L'identité numérique n'est que le pot de miel sur lequel se concentrent pour l'instant les techno-marketeurs. Google, Facebook et les autres ont déjà le regard tourné vers les conditions d'existence de la ruche, vers l'analyse des interactions des abeilles. Ils ont compris depuis longtemps que le contrôle de l'engrammation, de ce qui "fait mémoire", constituera pour eux la prochaine clé de leur suprématie, et donc de leur survie.

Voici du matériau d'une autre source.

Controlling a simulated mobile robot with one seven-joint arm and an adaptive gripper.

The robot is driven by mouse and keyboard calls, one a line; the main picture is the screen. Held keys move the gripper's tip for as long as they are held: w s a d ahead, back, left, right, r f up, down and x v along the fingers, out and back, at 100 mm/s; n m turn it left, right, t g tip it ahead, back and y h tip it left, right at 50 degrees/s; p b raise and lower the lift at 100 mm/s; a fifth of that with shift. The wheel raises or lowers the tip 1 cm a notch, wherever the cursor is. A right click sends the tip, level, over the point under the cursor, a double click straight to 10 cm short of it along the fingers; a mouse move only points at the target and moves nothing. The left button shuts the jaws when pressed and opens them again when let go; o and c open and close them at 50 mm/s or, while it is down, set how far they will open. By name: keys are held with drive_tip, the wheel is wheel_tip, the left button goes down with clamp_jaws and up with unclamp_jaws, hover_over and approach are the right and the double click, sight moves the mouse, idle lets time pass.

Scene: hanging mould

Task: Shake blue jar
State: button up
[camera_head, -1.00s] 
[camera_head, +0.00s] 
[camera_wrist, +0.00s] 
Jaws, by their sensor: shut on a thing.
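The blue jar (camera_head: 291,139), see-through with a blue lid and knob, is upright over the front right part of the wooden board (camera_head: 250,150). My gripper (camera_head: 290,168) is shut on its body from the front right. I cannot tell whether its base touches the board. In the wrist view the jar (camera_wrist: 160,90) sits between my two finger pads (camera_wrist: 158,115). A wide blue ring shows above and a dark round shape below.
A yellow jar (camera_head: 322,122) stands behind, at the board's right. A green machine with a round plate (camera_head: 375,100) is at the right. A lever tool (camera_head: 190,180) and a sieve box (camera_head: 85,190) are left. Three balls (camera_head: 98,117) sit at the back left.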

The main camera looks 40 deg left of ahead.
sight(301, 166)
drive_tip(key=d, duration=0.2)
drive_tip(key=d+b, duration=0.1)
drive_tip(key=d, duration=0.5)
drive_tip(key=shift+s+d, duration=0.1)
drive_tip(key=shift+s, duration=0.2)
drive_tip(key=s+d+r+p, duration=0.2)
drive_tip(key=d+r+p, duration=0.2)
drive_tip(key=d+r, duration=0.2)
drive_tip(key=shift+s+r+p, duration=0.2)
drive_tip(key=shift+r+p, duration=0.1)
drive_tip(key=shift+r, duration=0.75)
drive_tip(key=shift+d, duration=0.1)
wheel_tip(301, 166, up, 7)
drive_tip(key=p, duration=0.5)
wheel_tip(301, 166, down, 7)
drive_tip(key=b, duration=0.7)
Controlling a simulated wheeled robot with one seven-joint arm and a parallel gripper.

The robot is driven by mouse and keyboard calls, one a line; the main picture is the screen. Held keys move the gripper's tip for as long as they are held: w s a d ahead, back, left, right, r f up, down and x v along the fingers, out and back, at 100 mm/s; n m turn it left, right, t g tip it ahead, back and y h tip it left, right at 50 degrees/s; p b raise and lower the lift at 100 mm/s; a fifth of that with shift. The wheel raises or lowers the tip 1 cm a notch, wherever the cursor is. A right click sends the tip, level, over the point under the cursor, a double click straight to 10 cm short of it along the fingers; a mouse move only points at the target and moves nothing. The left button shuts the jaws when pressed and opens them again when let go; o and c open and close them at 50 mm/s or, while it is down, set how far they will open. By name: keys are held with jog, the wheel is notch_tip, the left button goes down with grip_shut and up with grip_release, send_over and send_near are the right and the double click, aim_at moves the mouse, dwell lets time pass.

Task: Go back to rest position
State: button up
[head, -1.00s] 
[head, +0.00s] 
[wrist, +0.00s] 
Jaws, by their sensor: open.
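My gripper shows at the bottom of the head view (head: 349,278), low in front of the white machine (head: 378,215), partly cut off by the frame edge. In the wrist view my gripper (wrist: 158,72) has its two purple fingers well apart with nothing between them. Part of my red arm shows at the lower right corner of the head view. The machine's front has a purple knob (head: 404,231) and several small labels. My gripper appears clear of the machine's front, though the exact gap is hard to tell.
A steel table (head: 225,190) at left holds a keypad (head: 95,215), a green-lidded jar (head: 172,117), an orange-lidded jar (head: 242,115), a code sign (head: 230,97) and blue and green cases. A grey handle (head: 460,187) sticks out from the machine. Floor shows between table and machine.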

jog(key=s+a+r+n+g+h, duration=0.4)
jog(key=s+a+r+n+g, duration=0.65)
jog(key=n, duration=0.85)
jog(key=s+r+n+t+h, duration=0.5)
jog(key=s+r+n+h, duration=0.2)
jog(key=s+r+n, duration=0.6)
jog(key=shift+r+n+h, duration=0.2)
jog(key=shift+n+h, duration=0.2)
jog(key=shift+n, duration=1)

Anecdote ? Il est deux manières d'analyser l'exemple de la machine à remonter le temps de Facebook. Le techno-enthousiaste évoquera Vannevar Bush pour noter qu'il s'agit là d'une nouvelle et supplémentaire manière de se rapprocher du fonctionnement de l'esprit humain ("par association"), le luddite préfèrera dénoncer la dimension consumériste et carcérale de ce panoptique feutré. J'hésite moi-même souvent entre ces 2 postures. Mais je me bornerai ici à constater la pregnance et la domination d'un nouveau rapport à nos mémoires numériques, caractérisé non plus uniquement par une externalisation des opérations de stockage et d'accès à des unités mémorielles essentiellement - c'est à dire par essence - documentaires (sons, textes, images, vidéos) mais bien au contraire par une intériorisation aussi déterminante que déterministe de parcours mémoriels privés ou intimes. Parcours pouvant possiblement singer un déclenchement associatif mais répondant plus certainement à la nécessité, pour ceux qui en sont les dépositaires, de s'offrir la possibilité de nous sommer de nous souvenir. Constater également l'impact de cette transformation sur l'ensemble de notre écologie cognitive, comme le rappelle récemment Michel Serres dans un entretien à Libération :
"Ce que l’on sait avec certitude, c’est que les nouvelles technologies n’activent pas les mêmes régions du cerveau que les livres. Il évolue, de la même façon qu’il avait révélé des capacités nouvelles lorsqu’on est passé de l’oral à l’écrit. Que foutaient nos neurones avant l’invention de l’écriture ? Les facultés cognitives et imaginatives ne sont pas stables chez l’homme, et c’est très intéressant. C’est en tout cas ma réponse aux vieux grognons qui accusent Petite Poucette de ne plus avoir de mémoire, ni d’esprit de synthèse. Ils jugent avec les facultés cognitives qui sont les leurs, sans admettre que le cerveau évolue physiquement."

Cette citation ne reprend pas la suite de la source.